--- DATASET EXCERPT ---

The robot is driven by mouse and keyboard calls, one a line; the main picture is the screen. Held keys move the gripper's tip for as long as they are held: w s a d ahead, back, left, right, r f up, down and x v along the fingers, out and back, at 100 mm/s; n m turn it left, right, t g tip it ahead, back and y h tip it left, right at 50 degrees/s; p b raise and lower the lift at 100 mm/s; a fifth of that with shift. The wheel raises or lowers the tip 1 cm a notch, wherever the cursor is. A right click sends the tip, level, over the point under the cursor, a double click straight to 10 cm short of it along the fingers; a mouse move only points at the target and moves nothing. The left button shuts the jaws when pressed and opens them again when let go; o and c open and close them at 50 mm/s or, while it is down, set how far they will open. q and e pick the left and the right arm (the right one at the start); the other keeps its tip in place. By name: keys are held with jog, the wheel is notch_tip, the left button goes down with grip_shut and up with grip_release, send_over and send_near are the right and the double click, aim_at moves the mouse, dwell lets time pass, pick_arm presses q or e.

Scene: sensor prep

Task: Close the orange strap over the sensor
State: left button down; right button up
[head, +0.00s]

---

** WORK TO BE COMPLETED **
Looking at the material above, count the lines that hold "sensor" and give the total alone.

** SOLUTION **
2